At the same time, his color commentator Jim Heavner summed it up perfectly: “Oh Dean!” After all the pain and heartbreak, Carolina’s coach had finally caught a break.
With two seconds, Worthy was intentionally fouled by Eric Smith, sending him to the line for two free throws. Carolina’s bench, coaches and all, went ballistic. On the court, Worthy leapt into Sam Perkins’ arms, Jordan and Doherty running over to join them. Jimmy Black raced to the corner and fell to his knees. In the stands, a wild celebration had begun amongst those in Tar Heel blue, while the Hoya faithful stood in disbelief; they had quite literally thrown away their chance to be champions.
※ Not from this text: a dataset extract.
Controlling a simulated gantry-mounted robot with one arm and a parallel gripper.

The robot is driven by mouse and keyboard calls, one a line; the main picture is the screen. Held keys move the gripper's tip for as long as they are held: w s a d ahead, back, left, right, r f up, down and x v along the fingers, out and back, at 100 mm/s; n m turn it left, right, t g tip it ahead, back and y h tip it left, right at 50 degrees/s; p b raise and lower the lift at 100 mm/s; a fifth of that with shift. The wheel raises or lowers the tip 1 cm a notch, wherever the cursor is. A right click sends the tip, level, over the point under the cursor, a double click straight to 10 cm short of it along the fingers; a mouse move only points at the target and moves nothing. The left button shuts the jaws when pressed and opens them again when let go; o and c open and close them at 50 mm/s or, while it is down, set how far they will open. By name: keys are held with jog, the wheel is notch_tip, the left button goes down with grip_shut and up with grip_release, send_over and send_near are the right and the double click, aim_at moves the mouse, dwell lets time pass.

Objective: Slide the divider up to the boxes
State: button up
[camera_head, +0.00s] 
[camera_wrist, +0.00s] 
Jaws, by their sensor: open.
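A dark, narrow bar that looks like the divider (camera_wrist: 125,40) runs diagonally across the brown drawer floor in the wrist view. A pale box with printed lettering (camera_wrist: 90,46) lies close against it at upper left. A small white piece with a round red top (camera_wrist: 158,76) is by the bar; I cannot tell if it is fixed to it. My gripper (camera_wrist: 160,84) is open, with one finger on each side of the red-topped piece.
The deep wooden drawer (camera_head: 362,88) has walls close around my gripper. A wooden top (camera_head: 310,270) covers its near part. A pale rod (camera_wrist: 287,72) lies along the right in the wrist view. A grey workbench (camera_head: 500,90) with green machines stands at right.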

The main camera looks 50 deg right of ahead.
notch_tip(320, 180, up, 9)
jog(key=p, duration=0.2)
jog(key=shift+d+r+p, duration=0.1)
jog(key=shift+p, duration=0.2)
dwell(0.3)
Only one person held it together, and of course it was Dean Smith. Hands outstretched, cool as a cucumber, he motioned to his team to calm down. Even Billy Packer had to notice, “Look at Dean Smith: totally in control.” Carolina called time to reorganize and Dean told Worthy “Make these.”
Worthy missed the first, then John Thompson bizarrely called his fifth and final time out, essentially ending Georgetown’s chance of running a desperation play. Worthy’s second bounced off as well and Georgetown rebounded. Their last second fell far short into the hands of Perkins, who flung it over his head as time expired and the Tar Heels, champions at last, swarmed onto the court.
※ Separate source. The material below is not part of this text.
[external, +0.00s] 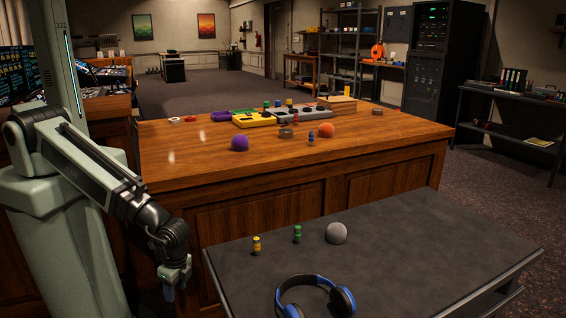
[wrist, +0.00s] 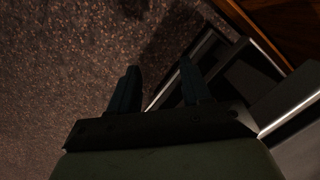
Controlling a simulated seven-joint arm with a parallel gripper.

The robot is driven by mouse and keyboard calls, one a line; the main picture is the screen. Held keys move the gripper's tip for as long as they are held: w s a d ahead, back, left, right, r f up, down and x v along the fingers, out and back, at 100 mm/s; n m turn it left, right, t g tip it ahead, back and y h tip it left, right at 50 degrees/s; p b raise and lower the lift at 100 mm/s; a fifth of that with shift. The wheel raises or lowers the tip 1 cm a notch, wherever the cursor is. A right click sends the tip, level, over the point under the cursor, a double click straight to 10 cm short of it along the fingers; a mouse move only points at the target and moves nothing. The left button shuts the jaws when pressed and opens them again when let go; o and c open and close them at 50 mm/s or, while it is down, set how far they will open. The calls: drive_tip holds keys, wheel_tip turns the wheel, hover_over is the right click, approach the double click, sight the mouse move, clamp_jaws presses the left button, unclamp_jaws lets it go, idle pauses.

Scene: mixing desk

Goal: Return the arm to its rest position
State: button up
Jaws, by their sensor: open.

Dean and Thompson embraced, then Dean was mobbed by his jubilant players, a sobbing Jimmy Black in particular. ”We’re Number 1!” chanted the Carolina crowd. And, finally, they were.
Worthy was the hero of the night, finishing with a career-high 28 points on 13-17 shooting. Jordan had 16 points and 9 rebounds. Ewing had a masterful game, tallying 23 points and 11 rebounds, though the closeness of the final score would leave him ruing his early goaltends. Sleepy Floyd had 18 points, 5 assists, and 4 steals (what a night for Gastonia), and Eric Smith added 14.
The following day, The Daily Tar Heel opened with the following line: ”And on the seventh try, Dean created National Champions.”